It's a surprising and difficult conflict: clean, alternative energy versus wildlife conservation. Currently, wind is the most economically competitive form of renewable energy generating enough power for more than 3% of households nation-wide and projected to expand to 20% by 2020.
"Wind power is a key part of the nation's energy strategy," said Fish and Wildlife Service Acting Director Rowan Gould, "and we are committed to facilitating that development." But, improperly designed, sited, and monitored, wind energy facilities can adversely impact wildlife, including bald and golden eagles and their ecological links. Collisions with turbine blades and power lines, forced avoidance of preferred sites along rivers and flyways, habitat degradation by noise, biodiversity loss, and changes in a landscape's hydrology, kill, injure, displace, or disturb eagles and their prey - upsetting the natural balance.
While the US Fish and Wildlife Service is tasked with supporting the development of wind energy, it must at the same time uphold the Bald Eagle and Golden Eagle Protection Act - the law protecting those species from population-reducing take and disturbance.

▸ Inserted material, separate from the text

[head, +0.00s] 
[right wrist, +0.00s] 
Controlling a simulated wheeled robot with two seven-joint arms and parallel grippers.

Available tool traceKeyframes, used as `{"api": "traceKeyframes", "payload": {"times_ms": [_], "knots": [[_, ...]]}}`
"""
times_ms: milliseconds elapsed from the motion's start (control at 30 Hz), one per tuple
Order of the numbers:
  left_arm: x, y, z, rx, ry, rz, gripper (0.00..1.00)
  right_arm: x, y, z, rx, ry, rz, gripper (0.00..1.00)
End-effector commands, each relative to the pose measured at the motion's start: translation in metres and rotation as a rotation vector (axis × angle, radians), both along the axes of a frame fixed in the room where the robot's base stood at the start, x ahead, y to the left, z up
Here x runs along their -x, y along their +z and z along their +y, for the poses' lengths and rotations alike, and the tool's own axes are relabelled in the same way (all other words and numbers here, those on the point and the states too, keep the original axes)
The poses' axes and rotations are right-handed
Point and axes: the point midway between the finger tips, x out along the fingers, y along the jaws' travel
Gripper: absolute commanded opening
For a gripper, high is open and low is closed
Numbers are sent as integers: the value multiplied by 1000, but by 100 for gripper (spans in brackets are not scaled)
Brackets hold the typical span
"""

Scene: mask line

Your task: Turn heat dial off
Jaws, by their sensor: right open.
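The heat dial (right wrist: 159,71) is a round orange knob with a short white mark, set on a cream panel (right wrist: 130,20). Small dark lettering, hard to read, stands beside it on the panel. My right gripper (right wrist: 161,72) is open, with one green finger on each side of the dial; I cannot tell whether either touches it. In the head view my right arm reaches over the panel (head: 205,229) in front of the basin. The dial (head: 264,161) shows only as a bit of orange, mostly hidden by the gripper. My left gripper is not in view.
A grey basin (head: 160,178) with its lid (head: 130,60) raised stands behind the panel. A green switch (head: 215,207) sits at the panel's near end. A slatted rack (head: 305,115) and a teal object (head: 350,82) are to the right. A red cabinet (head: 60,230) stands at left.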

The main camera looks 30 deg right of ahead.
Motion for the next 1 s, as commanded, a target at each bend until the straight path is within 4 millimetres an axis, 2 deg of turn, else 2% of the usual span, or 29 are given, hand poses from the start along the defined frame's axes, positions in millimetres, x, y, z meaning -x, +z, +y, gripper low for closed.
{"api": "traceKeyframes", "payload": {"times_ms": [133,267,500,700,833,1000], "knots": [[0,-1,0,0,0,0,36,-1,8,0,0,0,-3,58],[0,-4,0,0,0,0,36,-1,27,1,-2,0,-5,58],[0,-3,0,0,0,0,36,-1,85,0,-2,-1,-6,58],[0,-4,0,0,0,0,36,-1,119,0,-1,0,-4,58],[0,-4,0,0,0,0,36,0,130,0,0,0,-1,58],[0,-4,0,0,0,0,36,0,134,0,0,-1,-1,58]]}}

In an effort to establish a consistent national framework that would help wind-facility developers consider best management practices to protect eagles and their supporting ecology, the Service wrote the document: "Bald and Golden Eagle Protection Act Standards for Review of Wind Energy Projects," which helps Service and State wildlife agency employees assess wind energy projects, and which add to the more general wind power siting guidance in the Service's "Land-Based Wind Energy Guidelines."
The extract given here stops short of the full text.